- _Task description_
Each line that holds the word "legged" is to be identified and copied.

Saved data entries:
[BEGIN]

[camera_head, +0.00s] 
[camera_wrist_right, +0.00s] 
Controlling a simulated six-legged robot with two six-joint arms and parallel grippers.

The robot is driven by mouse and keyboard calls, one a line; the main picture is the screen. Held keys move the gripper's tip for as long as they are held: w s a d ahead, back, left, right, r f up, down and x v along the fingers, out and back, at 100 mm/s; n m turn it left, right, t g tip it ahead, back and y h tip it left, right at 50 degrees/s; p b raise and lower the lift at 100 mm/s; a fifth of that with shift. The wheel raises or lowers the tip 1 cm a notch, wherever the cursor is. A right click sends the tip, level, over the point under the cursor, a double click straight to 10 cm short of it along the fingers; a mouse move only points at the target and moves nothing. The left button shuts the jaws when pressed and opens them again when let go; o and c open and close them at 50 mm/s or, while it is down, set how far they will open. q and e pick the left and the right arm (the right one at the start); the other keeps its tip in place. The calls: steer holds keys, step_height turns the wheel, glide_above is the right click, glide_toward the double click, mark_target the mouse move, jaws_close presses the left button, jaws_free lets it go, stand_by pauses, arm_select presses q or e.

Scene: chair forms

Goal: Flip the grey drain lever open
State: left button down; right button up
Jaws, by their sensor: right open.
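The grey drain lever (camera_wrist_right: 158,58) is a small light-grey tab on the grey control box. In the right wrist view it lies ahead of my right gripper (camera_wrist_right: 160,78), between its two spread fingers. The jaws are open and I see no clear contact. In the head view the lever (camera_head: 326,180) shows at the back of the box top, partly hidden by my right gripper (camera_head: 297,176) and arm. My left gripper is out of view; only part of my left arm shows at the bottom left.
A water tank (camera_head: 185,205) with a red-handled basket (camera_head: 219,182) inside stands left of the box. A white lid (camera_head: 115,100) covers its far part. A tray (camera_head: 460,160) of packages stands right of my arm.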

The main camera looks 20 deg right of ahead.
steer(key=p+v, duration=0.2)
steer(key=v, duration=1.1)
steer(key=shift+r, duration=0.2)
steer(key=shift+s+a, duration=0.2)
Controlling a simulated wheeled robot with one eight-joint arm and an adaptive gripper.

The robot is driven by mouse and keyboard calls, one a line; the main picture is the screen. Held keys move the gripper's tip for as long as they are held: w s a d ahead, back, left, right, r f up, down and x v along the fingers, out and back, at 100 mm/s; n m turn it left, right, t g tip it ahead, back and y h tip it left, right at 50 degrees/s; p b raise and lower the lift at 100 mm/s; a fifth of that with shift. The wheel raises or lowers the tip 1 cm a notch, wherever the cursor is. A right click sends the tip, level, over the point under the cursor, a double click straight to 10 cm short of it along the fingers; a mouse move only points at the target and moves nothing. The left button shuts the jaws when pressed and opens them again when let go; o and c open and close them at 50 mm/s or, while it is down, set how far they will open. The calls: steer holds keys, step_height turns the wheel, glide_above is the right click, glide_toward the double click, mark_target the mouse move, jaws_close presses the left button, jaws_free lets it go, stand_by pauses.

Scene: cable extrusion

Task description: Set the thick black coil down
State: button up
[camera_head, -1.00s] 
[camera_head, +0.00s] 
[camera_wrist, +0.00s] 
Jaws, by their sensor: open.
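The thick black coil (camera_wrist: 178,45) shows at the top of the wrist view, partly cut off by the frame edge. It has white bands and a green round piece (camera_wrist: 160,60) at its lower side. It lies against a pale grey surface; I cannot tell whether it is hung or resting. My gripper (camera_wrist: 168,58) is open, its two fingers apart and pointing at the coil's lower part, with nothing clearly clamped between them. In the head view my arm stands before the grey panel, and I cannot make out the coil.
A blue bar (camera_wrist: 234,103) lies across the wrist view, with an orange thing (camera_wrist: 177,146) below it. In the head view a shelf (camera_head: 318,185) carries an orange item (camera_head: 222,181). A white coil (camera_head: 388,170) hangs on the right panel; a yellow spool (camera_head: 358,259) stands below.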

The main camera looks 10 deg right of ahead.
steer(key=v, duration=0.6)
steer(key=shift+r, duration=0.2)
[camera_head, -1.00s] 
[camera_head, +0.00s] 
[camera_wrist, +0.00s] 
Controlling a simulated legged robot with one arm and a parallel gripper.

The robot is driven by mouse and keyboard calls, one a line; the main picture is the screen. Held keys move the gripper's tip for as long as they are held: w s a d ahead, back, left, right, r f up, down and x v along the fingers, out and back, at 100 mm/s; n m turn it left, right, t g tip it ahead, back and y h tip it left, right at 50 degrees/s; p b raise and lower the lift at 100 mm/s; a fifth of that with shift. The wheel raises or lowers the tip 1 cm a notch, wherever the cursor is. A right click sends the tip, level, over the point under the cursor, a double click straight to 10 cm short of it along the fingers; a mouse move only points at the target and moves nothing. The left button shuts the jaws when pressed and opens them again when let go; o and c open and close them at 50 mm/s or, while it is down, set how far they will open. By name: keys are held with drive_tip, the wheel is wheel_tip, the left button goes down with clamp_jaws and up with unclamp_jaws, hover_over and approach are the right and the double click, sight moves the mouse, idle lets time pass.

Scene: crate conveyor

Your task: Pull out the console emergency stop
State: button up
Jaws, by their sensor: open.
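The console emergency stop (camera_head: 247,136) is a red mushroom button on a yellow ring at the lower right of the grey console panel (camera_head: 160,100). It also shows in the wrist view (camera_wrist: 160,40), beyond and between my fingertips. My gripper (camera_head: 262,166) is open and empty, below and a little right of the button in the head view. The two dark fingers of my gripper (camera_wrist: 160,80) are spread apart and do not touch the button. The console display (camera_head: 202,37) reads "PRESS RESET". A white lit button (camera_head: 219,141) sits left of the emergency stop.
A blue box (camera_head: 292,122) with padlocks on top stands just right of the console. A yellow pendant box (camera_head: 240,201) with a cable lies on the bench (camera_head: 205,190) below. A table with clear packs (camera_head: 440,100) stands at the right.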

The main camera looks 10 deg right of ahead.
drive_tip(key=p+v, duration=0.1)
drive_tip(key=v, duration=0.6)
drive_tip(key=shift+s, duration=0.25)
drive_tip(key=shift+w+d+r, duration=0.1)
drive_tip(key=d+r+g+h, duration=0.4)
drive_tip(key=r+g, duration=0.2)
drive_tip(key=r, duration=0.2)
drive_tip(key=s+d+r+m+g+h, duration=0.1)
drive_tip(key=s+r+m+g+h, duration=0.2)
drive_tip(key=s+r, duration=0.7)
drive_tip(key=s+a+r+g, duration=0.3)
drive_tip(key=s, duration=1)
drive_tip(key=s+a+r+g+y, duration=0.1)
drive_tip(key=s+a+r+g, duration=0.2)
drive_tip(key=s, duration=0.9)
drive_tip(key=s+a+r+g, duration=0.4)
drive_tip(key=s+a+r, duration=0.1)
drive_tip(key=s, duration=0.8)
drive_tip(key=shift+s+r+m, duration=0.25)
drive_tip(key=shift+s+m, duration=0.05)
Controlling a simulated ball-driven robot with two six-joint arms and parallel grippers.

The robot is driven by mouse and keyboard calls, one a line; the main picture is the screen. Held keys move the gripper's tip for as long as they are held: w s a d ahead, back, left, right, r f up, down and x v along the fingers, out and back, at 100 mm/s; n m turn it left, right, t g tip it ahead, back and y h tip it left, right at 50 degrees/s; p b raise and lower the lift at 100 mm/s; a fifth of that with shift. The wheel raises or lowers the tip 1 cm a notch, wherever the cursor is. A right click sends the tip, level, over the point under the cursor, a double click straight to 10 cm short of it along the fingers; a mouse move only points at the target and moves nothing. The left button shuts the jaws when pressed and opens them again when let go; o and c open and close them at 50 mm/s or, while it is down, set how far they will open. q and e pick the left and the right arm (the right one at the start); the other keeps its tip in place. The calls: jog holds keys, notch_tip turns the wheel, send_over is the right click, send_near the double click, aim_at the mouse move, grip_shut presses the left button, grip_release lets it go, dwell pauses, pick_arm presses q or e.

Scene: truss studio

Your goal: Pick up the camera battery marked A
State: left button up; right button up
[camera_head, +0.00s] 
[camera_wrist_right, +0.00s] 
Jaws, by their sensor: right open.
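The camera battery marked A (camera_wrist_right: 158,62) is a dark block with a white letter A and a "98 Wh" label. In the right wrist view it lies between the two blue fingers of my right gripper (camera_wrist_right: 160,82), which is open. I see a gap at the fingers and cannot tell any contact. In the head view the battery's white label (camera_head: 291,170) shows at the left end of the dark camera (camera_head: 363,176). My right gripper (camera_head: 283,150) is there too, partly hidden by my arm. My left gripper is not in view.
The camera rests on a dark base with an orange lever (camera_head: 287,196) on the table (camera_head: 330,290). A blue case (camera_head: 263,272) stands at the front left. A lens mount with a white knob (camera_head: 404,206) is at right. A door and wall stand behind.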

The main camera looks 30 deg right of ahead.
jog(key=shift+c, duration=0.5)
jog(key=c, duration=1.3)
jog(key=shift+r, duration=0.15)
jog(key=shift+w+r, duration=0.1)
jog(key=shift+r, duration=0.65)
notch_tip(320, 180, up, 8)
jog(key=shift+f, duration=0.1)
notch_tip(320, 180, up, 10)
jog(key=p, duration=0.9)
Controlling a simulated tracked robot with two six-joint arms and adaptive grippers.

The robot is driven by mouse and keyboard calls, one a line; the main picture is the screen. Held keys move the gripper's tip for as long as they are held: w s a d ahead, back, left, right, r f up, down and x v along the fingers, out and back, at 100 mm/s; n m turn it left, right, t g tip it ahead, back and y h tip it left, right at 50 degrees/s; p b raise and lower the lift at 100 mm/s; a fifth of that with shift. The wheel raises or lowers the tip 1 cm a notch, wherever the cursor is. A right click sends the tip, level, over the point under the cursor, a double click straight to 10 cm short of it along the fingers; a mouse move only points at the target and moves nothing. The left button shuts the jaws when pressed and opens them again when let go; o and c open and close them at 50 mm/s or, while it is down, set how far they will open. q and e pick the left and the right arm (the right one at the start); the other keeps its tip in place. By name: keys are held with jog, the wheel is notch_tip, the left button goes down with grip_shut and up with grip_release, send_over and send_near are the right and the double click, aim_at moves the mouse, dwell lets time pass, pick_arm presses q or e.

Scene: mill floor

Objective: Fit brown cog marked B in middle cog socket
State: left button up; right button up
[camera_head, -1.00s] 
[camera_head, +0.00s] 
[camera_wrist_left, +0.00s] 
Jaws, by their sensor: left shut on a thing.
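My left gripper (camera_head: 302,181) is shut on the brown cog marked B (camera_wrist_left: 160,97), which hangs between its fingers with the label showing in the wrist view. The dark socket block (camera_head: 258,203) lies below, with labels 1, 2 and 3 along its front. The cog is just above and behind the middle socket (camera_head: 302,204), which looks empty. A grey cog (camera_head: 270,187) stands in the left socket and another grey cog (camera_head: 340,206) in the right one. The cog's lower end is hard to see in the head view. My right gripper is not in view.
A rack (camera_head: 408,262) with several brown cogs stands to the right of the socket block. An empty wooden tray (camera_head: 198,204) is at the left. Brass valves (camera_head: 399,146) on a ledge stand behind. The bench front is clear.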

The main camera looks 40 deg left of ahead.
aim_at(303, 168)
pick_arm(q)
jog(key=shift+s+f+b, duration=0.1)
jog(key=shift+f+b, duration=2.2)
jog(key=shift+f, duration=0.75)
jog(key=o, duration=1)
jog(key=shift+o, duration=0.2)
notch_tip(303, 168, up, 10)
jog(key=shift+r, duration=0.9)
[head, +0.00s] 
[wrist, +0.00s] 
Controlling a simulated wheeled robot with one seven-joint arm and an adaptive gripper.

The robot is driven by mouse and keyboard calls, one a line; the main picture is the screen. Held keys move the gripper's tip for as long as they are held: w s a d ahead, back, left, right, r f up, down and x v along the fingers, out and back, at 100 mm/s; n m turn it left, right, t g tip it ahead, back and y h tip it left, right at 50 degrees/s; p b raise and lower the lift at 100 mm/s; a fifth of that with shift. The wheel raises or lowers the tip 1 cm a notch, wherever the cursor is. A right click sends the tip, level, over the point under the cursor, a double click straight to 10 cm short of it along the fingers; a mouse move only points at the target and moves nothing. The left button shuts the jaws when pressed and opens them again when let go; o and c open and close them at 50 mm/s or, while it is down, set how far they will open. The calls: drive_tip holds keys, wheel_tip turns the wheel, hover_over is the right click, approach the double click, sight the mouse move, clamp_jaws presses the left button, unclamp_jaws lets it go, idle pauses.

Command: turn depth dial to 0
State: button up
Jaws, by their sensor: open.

[END]

- _Solution to this task_
Controlling a simulated six-legged robot with two six-joint arms and parallel grippers.
Controlling a simulated legged robot with one arm and a parallel gripper.

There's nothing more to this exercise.